Recently, the Uniswap team updated their interface to include a limit order feature, and projects like TONDEX that aim to combine the advantages of AMM and order book DEXs are emerging. As AMM DEXs begin to integrate features traditionally associated with order book DEXs and attract high-frequency traders, Elixir needs to go beyond its role as a liquidity provider for order book DEXs. It appears essential for Elixir to secure a competitive edge by focusing on its functions as a DeFi infrastructure using cross-chain LP tokens and as a cross-chain liquidity layer.

5. Conclusion

Elixir is a protocol that aims to solve the liquidity supply issues faced by order book DEXs using its proprietary market making algorithm and a decentralized network architecture. It strives to democratize the participation in liquidity provision for order book DEXs, which has traditionally been concentrated among a few market makers, thereby expanding the market and providing more opportunities to a greater number of participants.

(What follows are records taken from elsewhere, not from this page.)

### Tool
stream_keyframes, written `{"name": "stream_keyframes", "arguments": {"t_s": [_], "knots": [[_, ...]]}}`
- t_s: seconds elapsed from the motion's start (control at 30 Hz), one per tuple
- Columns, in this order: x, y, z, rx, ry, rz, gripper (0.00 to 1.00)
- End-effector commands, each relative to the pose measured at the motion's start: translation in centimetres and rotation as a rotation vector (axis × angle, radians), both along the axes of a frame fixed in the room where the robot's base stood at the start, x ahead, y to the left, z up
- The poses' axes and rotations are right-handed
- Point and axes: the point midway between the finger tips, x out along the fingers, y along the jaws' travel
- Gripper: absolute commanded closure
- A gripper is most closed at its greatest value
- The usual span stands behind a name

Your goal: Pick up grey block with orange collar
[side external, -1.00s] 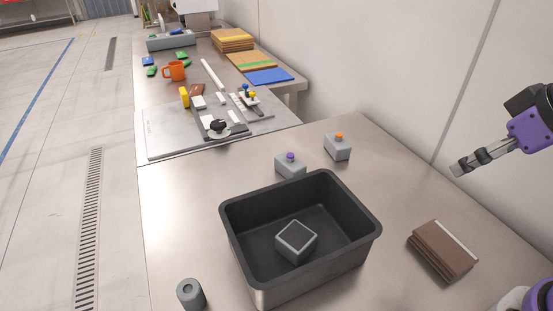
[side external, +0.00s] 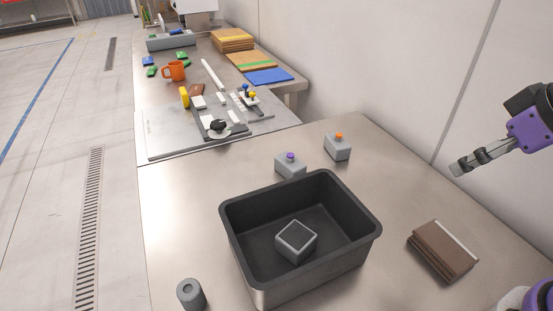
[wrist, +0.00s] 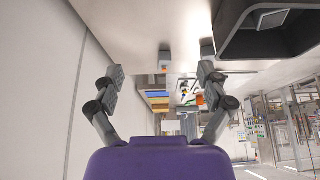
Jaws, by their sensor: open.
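The grey block with an orange collar (side external: 338,150) stands on the steel table near its back edge, with the orange part on top. My gripper (side external: 459,168) is in the air to its right, close to the wall, open and empty, well apart from the block. In the wrist view, the fingers are spread, with two grey blocks beyond them.
A similar grey block with a purple top (side external: 290,167) stands to the left, beside the dark bin (side external: 236,232). The bin holds a grey cube (side external: 296,242). A grey cylinder (side external: 190,294) and a brown stack (side external: 442,250) flank the bin. The wall (side external: 400,70) borders the table.

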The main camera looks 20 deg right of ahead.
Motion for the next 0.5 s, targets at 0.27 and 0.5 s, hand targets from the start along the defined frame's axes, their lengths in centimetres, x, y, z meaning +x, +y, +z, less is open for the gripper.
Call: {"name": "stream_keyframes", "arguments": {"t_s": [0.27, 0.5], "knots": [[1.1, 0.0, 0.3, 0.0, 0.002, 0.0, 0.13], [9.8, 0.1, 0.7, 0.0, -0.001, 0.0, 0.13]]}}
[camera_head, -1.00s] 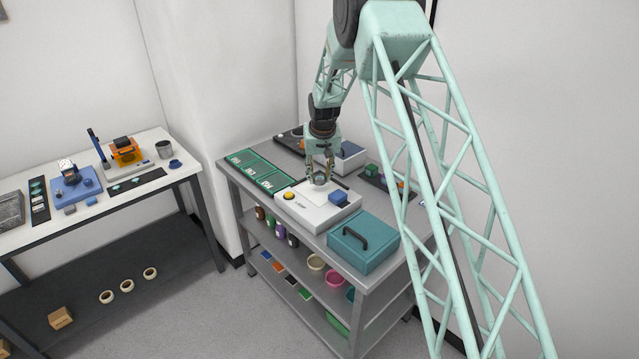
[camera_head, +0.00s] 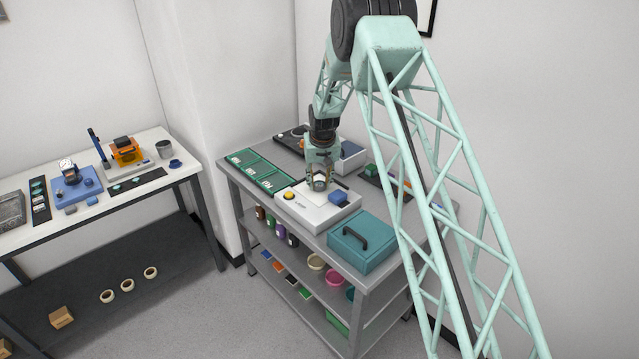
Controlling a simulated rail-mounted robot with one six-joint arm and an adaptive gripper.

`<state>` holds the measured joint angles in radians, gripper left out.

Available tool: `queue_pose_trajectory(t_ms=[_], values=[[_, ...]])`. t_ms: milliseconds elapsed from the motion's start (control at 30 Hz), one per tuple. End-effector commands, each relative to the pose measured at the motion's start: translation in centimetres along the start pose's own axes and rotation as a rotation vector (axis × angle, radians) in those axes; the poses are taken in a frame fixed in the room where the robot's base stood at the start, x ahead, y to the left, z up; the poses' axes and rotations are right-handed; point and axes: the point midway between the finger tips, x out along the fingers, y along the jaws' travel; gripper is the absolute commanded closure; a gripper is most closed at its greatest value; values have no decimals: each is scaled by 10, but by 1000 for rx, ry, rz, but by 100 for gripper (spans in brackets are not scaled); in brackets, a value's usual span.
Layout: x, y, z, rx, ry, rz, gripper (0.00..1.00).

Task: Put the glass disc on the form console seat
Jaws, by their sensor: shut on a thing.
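My gripper (camera_head: 320,183) points down over the white console (camera_head: 312,213) on the grey cart. It is shut on a small round thing between its fingertips, which looks like the glass disc (camera_head: 320,183). The disc is small and partly hidden by the fingers. It is low over the pale top plate of the console, and I cannot tell whether it touches. The seat itself cannot be made out under the gripper.
A teal case (camera_head: 362,243) with a black handle stands at the cart's front right. Green-framed trays (camera_head: 258,172) lie at the left. A grey-blue box (camera_head: 350,157) stands behind my gripper. A white bench (camera_head: 100,190) with instruments is at the left.

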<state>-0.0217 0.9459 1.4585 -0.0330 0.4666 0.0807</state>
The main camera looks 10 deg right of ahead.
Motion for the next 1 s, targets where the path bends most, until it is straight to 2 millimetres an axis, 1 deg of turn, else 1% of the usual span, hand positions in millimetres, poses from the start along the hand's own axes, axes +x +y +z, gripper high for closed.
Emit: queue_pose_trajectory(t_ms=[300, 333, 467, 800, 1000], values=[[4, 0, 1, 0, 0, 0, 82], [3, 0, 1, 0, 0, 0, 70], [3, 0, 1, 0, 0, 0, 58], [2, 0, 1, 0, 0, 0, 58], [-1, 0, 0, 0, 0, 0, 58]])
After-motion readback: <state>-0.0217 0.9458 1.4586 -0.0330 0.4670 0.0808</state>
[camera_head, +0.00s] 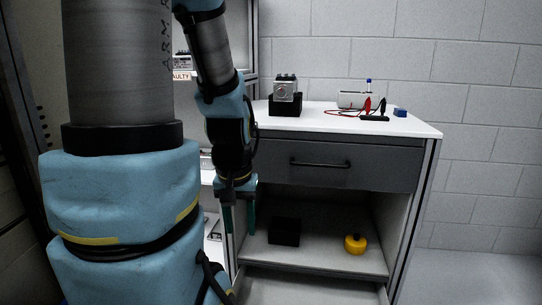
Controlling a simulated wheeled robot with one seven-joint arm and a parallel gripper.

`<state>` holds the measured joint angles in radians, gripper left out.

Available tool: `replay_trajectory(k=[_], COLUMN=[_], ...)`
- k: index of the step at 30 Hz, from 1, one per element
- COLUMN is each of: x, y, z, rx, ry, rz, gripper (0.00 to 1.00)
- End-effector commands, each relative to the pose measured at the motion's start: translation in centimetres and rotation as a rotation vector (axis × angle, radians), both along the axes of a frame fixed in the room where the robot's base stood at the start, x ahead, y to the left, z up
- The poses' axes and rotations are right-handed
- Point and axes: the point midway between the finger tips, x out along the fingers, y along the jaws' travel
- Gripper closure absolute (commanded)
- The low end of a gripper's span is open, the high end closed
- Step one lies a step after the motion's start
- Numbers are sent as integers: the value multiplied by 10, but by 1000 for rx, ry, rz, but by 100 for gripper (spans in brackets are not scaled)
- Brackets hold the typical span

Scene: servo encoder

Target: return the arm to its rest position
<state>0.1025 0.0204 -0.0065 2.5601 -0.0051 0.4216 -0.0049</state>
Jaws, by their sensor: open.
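My gripper (240,217) hangs pointing down at the left centre of the view. Its two green fingers are apart, with nothing seen between them. It is in front of the left side of the workbench cabinet, below the height of the benchtop (330,124). My arm, grey and light blue, fills much of the left of the view and hides part of the shelving behind it.
A grey device in a black holder (285,97), a white box (355,100), red and black clips (374,108) and a blue block (400,113) are on the benchtop. Below the closed drawer (345,170), a black box (285,231) and a yellow round object (355,244) stand on the shelf.

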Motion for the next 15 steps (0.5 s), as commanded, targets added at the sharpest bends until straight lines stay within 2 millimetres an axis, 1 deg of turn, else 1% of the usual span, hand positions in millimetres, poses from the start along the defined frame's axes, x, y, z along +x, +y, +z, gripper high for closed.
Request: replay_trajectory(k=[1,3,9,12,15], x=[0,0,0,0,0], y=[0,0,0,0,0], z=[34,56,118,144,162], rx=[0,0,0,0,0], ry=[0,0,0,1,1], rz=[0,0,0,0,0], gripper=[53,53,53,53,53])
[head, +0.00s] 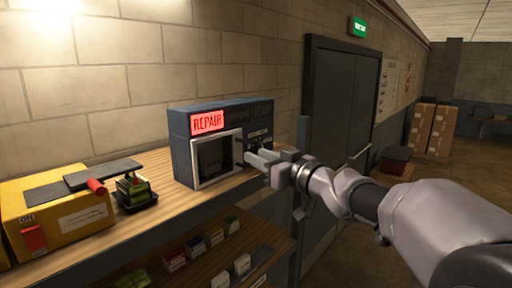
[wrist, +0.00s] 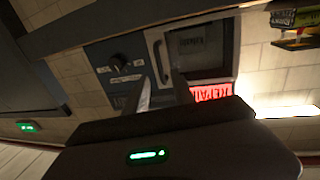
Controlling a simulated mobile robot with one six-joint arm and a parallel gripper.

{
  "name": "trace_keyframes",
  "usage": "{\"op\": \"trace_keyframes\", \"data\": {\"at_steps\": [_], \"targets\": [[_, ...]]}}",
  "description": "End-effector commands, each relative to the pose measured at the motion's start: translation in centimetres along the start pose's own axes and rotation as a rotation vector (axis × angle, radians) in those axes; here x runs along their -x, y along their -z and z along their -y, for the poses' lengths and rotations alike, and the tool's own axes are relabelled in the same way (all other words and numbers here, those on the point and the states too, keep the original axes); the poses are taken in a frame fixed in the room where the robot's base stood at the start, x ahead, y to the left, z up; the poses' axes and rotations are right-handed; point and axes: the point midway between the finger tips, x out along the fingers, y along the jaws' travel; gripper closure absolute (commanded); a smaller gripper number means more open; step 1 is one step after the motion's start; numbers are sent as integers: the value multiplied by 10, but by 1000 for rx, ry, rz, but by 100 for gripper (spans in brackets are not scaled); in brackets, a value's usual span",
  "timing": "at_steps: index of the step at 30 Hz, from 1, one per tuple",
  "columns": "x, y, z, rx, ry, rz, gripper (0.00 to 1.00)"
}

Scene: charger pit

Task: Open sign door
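The dark blue sign box (head: 181,125) stands on the wooden shelf against the wall, with a red lit REPAIR sign (head: 207,122) at its upper left. Below the sign is its small door (head: 198,180), a pale frame around a dark window; it looks shut. Its upright handle (wrist: 161,62) is on the side towards my gripper (head: 254,157). The wrist view is upside down and shows the two fingers apart, with the handle appearing between their tips (wrist: 163,76). I cannot tell whether they touch it. My gripper hides part of the box's right front.
A dark knob (wrist: 121,60) sits beside the door. Left on the shelf (head: 160,215) are a yellow case (head: 75,225) and a small green-and-black device (head: 133,190). Small boxes fill the lower shelf. A grey double door (head: 335,100) is at right, with cartons (head: 430,128) beyond.

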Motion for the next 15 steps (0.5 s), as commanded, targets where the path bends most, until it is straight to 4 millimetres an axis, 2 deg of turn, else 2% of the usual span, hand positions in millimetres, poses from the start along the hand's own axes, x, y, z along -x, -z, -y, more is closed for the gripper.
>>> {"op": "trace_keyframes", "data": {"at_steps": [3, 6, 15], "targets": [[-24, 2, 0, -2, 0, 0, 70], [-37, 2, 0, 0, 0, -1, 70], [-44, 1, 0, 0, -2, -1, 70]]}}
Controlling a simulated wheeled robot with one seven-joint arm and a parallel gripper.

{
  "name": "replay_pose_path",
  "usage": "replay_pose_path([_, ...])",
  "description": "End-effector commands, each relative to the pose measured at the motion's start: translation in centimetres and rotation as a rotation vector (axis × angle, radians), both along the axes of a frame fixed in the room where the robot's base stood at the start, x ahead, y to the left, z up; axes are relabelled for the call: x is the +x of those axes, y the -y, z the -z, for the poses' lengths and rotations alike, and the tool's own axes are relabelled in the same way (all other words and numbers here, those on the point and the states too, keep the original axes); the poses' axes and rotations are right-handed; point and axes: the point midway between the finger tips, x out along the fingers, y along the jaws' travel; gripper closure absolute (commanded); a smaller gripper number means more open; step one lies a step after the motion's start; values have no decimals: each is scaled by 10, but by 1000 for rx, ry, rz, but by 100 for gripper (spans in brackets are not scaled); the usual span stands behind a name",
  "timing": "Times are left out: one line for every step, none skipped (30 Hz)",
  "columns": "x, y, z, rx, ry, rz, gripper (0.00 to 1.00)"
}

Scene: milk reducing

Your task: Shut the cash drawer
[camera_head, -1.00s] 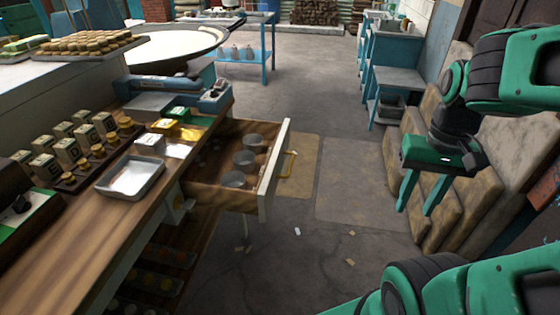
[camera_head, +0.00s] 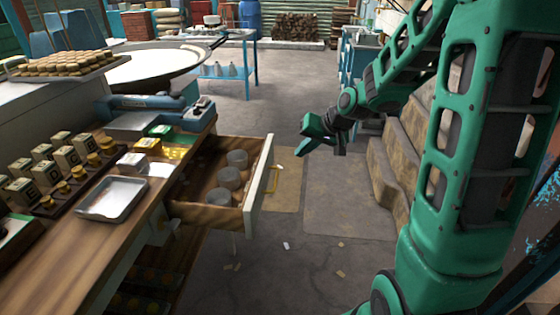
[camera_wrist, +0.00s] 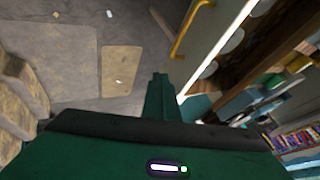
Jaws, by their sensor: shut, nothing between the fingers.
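The cash drawer (camera_head: 208,216) is pulled out from the wooden counter in the head view. It has a pale front panel with a yellow handle (camera_head: 273,178) and holds several grey round containers (camera_head: 229,178). My gripper (camera_head: 302,152) is to the right of the drawer front, apart from it, with its fingers pointing toward the left. In the wrist view my gripper's fingers (camera_wrist: 158,78) are together and empty. The drawer's front panel and yellow handle (camera_wrist: 181,42) show to the upper right of them there.
The floor (camera_head: 345,200) between drawer and sacks is clear apart from small scraps.

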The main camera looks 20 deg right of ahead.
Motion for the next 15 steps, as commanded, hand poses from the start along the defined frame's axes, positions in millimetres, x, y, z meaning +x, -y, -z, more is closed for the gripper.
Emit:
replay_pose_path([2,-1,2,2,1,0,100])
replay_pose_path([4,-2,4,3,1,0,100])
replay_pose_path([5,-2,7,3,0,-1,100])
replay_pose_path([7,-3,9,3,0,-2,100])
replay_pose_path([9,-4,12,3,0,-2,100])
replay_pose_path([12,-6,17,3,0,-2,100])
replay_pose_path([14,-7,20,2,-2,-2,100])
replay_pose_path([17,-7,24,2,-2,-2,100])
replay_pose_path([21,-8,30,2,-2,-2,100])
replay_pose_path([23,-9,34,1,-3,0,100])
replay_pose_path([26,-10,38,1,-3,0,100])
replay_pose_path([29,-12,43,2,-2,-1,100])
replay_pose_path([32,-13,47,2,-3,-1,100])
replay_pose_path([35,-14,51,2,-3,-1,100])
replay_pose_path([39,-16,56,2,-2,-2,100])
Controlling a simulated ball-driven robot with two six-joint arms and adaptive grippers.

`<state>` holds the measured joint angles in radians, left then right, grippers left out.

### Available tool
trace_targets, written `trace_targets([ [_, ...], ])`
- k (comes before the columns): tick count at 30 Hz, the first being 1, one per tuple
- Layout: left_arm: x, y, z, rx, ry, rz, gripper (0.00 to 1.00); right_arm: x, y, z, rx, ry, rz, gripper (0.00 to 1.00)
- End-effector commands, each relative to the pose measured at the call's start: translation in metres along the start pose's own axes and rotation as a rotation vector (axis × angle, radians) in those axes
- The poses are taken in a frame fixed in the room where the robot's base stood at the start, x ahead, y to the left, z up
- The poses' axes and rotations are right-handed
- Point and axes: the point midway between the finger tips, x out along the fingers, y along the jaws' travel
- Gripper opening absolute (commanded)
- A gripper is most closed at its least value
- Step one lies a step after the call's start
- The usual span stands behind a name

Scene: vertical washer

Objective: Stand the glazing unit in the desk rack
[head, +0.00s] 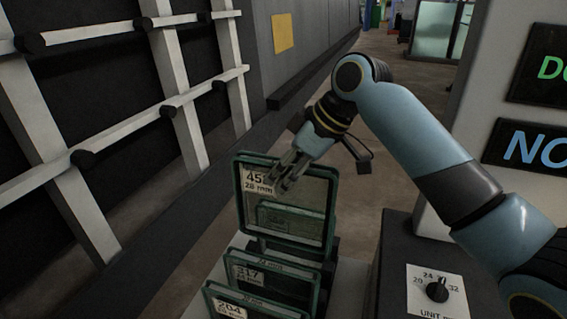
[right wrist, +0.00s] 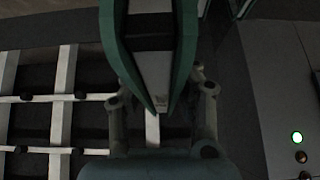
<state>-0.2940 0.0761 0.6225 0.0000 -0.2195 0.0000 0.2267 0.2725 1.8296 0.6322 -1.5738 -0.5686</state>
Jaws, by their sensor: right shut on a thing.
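The glazing unit (head: 312,190) is a dark-green-framed pane with a label reading about "45" and "28 mm". It stands nearly upright behind two smaller labelled panes. In the right wrist view the unit's green frame (right wrist: 184,62) runs between the fingers (right wrist: 162,92). The desk rack is mostly hidden by the panes; a dark part of it (head: 333,262) shows at their right. I cannot tell whether the unit's lower edge rests in a slot. My left gripper is out of view.
The panes labelled "317" (head: 270,277) and "204" (head: 245,306) stand in front of the unit. Slanted pale rails with black rollers (head: 165,110) fill the left. A dark cabinet with a dial (head: 437,292) is close at the right. Floor shows behind.

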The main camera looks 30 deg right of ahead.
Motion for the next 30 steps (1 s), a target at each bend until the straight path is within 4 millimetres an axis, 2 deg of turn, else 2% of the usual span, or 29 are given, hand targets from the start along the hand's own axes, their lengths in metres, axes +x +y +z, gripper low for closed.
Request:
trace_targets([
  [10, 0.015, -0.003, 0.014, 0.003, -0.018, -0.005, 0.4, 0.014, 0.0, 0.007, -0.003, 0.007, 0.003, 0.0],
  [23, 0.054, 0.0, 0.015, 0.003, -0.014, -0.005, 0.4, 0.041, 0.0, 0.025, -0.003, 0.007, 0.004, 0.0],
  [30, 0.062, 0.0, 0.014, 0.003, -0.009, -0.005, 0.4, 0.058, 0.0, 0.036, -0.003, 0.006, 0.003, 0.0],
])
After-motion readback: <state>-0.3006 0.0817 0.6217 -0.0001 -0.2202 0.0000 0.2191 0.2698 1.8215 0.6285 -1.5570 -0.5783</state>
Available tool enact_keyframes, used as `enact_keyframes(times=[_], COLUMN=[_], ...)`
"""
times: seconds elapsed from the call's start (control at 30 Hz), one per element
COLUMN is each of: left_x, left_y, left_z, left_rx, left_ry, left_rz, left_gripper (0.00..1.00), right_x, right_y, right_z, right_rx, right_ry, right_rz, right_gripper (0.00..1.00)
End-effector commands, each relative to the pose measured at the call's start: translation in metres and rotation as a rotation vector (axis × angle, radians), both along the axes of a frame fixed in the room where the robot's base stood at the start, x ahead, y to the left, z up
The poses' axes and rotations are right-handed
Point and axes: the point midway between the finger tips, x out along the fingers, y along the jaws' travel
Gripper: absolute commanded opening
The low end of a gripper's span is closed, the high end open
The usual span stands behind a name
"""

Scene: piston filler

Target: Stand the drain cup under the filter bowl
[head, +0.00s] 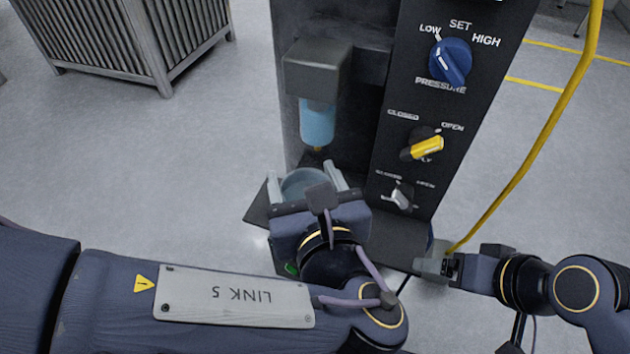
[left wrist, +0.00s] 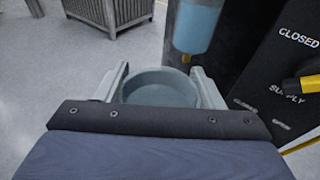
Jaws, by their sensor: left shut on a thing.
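The filter bowl (head: 317,122) is a translucent blue cylinder hanging under a grey block, with a small brass tip at its bottom. It also shows in the left wrist view (left wrist: 195,30). The drain cup (head: 304,184) is a round, open, grey-blue cup, seen upright in the left wrist view (left wrist: 160,88). My left gripper (head: 307,180) is shut on the drain cup, one pale finger on each side. The cup is below the bowl and nearer to me. Its underside is hidden. My right gripper (head: 434,265) is at the lower right, beside the yellow hose's lower end; its grip is unclear.
A dark base plate (head: 257,207) juts out below the bowl. The black panel (head: 415,110) with a blue pressure knob (head: 450,62), yellow supply handle (head: 422,149) and grey lever (head: 402,196) stands right of the cup. A yellow hose (head: 545,125) arcs at right. A slatted bin (head: 130,40) stands back left.

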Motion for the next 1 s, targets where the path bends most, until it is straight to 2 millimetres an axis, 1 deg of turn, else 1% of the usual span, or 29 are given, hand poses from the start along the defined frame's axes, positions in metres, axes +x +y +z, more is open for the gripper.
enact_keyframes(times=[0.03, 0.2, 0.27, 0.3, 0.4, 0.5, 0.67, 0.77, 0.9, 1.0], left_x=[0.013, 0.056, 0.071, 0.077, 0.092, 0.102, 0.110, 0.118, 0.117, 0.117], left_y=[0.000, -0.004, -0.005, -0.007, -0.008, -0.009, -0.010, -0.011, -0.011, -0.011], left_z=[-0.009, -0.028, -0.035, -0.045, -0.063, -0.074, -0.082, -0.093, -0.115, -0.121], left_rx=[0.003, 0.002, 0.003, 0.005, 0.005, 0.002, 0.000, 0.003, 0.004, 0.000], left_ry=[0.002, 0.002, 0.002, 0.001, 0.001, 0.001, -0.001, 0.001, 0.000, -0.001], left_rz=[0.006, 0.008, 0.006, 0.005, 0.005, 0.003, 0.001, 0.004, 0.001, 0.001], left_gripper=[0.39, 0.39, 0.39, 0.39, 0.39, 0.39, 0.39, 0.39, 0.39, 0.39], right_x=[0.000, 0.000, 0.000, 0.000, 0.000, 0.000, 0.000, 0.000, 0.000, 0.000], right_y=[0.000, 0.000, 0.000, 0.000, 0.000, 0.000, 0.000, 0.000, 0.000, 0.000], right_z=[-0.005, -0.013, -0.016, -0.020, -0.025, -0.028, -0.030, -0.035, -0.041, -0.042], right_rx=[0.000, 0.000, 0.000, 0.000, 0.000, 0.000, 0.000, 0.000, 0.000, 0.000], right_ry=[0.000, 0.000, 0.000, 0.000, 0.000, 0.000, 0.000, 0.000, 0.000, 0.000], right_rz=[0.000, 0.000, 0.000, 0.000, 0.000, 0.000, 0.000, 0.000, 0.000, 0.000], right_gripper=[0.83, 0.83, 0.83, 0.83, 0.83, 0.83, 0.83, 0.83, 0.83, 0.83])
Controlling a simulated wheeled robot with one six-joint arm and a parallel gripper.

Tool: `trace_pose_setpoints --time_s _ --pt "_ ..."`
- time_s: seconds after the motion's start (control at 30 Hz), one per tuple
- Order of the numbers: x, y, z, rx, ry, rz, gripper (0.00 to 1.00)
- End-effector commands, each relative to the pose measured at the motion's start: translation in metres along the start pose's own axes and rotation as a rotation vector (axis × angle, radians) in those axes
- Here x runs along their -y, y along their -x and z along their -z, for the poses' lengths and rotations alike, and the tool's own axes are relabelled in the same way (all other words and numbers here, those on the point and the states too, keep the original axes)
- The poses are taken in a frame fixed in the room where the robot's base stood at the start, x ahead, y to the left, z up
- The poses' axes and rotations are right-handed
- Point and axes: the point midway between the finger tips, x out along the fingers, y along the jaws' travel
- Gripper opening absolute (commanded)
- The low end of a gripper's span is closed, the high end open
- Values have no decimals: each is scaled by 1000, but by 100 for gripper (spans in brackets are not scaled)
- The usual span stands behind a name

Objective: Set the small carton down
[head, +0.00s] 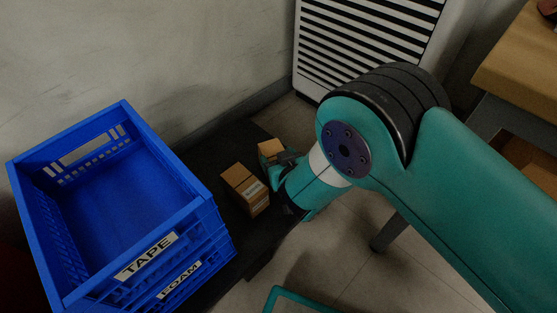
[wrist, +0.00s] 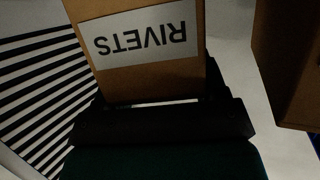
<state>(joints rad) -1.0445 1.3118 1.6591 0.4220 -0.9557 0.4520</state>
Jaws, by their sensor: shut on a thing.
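My gripper (head: 280,160) is shut on a small brown carton (head: 270,148), over or near the far end of a low black surface. In the wrist view the held carton (wrist: 150,75) fills the top middle; its white label reads RIVETS and appears upside down. The black jaws (wrist: 165,118) cross its lower edge. I cannot tell whether its underside touches anything. A second brown carton (head: 240,181) with a white label stands on the black surface (head: 205,155), close to my gripper. It also shows at the right in the wrist view (wrist: 288,60), apart from the held carton.
Blue crates (head: 190,215) stand stacked at the left, labelled TAPE and FOAM; the top one looks empty. A white slatted unit (head: 365,40) stands against the wall behind. A wooden table (head: 525,65) is at the right. Some black surface is bare behind the second carton.

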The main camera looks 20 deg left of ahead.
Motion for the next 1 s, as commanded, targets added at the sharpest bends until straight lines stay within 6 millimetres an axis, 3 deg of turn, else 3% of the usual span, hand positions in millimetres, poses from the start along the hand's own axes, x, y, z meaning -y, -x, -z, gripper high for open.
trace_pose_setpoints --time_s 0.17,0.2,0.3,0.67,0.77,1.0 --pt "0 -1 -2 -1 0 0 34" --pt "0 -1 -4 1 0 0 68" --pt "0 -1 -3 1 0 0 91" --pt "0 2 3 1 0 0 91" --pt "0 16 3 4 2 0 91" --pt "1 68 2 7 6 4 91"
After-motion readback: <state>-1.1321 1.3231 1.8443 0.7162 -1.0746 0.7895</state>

Elixir is preparing to supply liquidity in earnest by forming partnerships with multiple order book DEXs. Moreover, in collaboration with cross-chain infrastructure protocols, Elixir plans to introduce LP tokens and utilize these for various DeFi services.

However, the path ahead is not without its challenges. Elixir must overcome issues such as the slow speeds and high fees typical of on-chain trading environments, the efficiency of its own algorithms, and competition from other protocols.

As the competition between AMMs and order book DEXs intensifies, and indeed between CEXs and DEXs, it will be interesting to observe how Elixir establishes its niche in this evolving competitive landscape.